You are an old man who thinks in terms of nations and peoples. There are no nations. There are no peoples. There are no Russians. There are no Arabs. There are no third worlds. There is no West. There is only one holistic system of systems, one vast and immane, interwoven, interacting, multivariate, multi-national dominion of dollars. Petro-dollars, electro-dollars, multi-dollars, Reichmarks, rins, rubles, pounds, and shekels.
It is the international system of currency which determines the totality of life on this planet. That is the natural order of things today. That is the atomic and subatomic and galactic structure of things today! And YOU have meddled with the primal forces of nature, and YOU WILL ATONE!
Am I getting through to you, Mr. Beale?
You get up on your little twenty-one inch screen and howl about America and democracy. There is no America. There is no democracy. There is only IBM and ITT and AT&T and DuPont, Dow, Union Carbide, and Exxon. Those are the nations of the world today.

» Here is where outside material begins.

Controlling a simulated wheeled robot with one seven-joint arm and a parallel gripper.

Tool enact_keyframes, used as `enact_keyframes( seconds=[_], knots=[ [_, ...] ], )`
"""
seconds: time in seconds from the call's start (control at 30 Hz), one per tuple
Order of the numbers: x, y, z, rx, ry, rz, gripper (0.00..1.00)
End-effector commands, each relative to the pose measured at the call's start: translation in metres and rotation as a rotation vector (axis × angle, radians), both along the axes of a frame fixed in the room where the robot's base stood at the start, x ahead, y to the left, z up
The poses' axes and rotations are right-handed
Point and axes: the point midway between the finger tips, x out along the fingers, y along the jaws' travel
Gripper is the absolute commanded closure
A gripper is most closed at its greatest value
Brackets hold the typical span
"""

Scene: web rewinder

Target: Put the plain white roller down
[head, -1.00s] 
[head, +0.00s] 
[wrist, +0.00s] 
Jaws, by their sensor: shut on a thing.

What do you think the Russians talk about in their councils of state -- Karl Marx? They get out their linear programming charts, statistical decision theories, minimax solutions, and compute the price-cost probabilities of their transactions and investments, just like we do.
We no longer live in a world of nations and ideologies, Mr. Beale. The world is a college of corporations, inexorably determined by the immutable bylaws of business. The world is a business, Mr. Beale. It has been since man crawled out of the slime. And our children will live, Mr. Beale, to see that perfect world in which there's no war or famine, oppression or brutality -- one vast and ecumenical holding company, for whom all men will work to serve a common profit, in which all men will hold a share of stock, all necessities provided, all anxieties tranquilized, all boredom amused.
And I have chosen you, Mr. Beale, to preach this evangel.
Words to think about. I may have to get this movie from the library again...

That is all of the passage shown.